I was back with a startup I’m advising this past weekend discussing the importance of metrics. Or rather, more specifically, what you get with event tracking apps like MixPanel vs. Google Analytics.
So let’s start with an example from my office – tours at Atlanta Tech Village.
You’ve taken the tour before, but you’re here with 2 friends who have never been. Meanwhile, there are seven other tour guests to which two say they’ve taken the tour again, but they loved it so much they’re doing it again.
The tour starts downstairs in the lobby before entering the rec room with game consoles, a ping pong table, shuffle board, and a kitchen.
Then, the tour goes through the “hot desk” area before re-entering the lobby and going up a flight of stairs to the second floor with dedicated desks and some smaller offices.
The group then goes up to one of 3rd, 4th, or 5th floors to see the larger office spaces. The tour guide is showing the group the kitchen as well as maybe an introduction to a startup who happens to have a door open.
Then, the group goes up the roof to check out the sweet rooftop patio.
The group may also then head all the way to the basement where the gym is. Then, the tour ends going back to the first floor – lobby.
Got the flow? Awesome. Let’s talk about this from Google Analytics and event-tracking with MixPanel (for example).
If tour visitors were tracked in a Google Analytics-like way:
- You + the two other visitors who said they’ve taken the tour before would be Returning Visitors while the other seven are New Visitors.
- How everyone came to take the tour – maybe referral from a friend like me, by an ad people saw at Farm Burger, or maybe they just walked by Piedmont Road.
- What floors and rooms the group visited.
- Great at telling you that most everyone came in through the lobby floor – the front door or the parking garage door. It can tell you some high level flows of how you traversed the building.
- Perhaps a couple tour members got side-tracked and skipped a floor and met back up with the group. Or maybe a couple of them left mid-way through – exits.
Event-tracking with MixPanel would show you…
- Three of us tour members are returning.
- I’ve been to ATV dozens of times, and I took the tour three times.
- I am Daryl and give you some contact information because I filled out some user information the first time I entered building.
- Each room we enter (like Google Analytics).
- Four of us on the tour played ping pong for 3 minutes before going to the next room. This is more detailed than Google Analytics may say we were in the ROOM for 5 minutes by telling you what four of us did in the room.
- When we got to the second floor, two of us stopped to talk to a startup, and we also grabbed a couple drinks from the kitchen. Perhaps we also sat in a room so we could test out what it’d feel like to be a startup at ATV.
- Two people who left the tour mid-way stopped by the bathroom for two seconds, and left the tour. (Maybe the bathroom was horrendously dirty.)
- It was my friend, John, who hit the elevator button before we all went down to the gym.
… are you starting to see what event-tracking is? In this case, MixPanel is telling me more details of what happened on the tour – events. MixPanel is able to tie in user data because a few of us signed in from the beginning.

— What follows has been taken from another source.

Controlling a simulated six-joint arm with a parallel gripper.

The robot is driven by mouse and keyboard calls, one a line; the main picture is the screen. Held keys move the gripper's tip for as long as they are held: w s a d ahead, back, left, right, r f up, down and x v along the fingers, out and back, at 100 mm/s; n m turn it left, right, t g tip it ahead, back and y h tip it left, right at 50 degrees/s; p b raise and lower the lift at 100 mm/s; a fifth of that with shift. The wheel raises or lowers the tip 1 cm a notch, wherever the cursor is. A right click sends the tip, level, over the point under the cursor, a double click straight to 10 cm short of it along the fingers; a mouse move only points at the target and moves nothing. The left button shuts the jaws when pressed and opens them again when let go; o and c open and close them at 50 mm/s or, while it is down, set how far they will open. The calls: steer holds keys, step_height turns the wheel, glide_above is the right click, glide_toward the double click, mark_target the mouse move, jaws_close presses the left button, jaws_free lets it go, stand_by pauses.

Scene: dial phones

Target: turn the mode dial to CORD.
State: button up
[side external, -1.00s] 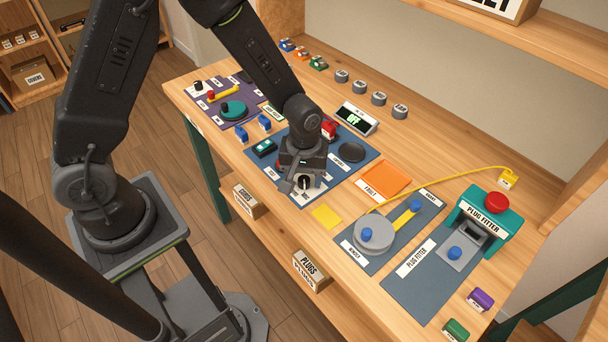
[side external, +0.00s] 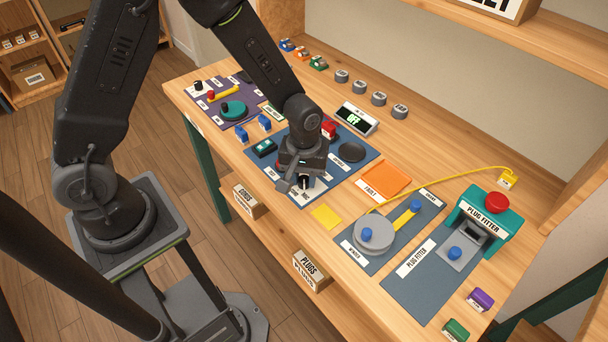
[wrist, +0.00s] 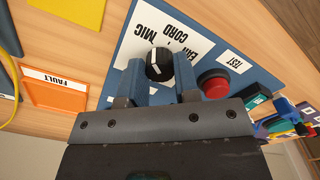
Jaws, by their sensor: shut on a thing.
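The mode dial is a black round knob (wrist: 157,63) with a pale mark on its top, on a white label plate on a blue panel. In the wrist view the words MIC, EAR and CORD stand beside it, with EAR partly covered. Which word the mark points to I cannot tell for sure. My gripper (wrist: 158,82) is shut on the dial, with one finger on each side of it. In the side view my gripper (side external: 303,184) points down at the front of the blue panel and hides much of the dial and its labels.
A red button (wrist: 214,84) and a TEST label (wrist: 235,61) sit close to my finger. A small display (side external: 355,119) stands behind the panel. An orange FAULT tray (side external: 385,178) and yellow pad (side external: 326,216) lie to the right. The winder (side external: 374,234) is farther right.

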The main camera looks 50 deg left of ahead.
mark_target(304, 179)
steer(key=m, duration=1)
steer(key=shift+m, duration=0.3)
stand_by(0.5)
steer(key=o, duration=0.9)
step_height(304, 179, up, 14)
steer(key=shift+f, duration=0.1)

Google Analytics is able to quickly and automatically track much about our tour group’s visit. However, it’s still pretty high-level, and though it can be exhaustively tweaked to track a lot of events, it would take a lot of work to get the data and make sense of it all. Event-tracking apps like MixPanel are made for this stuff.
Google Analytics is a powerful tool that does a lot out of the box, and should be one tool for marketing insights. An app like MixPanel allows far greater insights for customer engagement, product roadmap, and yes, marketing.

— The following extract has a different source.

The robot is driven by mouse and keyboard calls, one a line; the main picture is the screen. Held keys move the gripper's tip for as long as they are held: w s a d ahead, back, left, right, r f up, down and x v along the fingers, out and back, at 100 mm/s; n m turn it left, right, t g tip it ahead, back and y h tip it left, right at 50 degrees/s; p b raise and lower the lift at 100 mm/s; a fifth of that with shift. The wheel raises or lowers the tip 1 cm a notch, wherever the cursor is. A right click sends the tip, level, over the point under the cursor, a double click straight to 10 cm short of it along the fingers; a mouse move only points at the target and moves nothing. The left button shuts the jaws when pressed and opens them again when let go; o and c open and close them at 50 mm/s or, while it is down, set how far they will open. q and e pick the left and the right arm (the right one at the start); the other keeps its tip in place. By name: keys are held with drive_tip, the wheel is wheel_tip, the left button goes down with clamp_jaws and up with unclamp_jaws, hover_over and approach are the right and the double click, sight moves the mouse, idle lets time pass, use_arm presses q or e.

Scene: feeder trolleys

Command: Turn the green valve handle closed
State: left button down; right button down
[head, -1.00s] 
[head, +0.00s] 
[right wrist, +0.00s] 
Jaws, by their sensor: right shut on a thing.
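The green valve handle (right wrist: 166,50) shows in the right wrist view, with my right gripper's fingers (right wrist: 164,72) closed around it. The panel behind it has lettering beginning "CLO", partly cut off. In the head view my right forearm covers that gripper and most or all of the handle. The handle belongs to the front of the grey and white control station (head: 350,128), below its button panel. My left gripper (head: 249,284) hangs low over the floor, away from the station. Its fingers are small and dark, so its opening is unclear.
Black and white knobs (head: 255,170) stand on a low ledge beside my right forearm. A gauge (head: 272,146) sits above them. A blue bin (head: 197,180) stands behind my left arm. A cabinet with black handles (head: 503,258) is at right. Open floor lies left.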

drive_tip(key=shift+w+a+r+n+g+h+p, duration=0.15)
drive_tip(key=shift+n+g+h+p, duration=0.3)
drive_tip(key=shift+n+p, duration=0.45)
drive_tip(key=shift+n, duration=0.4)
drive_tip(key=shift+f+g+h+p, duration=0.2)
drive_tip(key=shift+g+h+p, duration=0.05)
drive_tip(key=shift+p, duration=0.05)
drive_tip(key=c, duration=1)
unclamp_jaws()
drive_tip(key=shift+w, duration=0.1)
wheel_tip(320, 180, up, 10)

Ah and another difference between Google Analytics and MixPanel… Google Analytics relies on cookies to associate site visitors as new or returning. However, if I stayed silent at the beginning of the tour and didn’t say anything, that’s like me hiding or starting a new “cookie” session. Google Analytics would count me as a new visitor. MixPanel could recognize me as a returning visitor in the system because I would sign back in as part of the tour.
Google Analytics. Easy set-up. Automatic high-level aggregate tracking. Insights via cookies.
MixPanel. Much more work to set up. Tracks the details (events) of visits and engagement at the individual level. Easier to build and determine funnels (drop-offs) of users as they move.
Hope this was helpful. Get trackin’!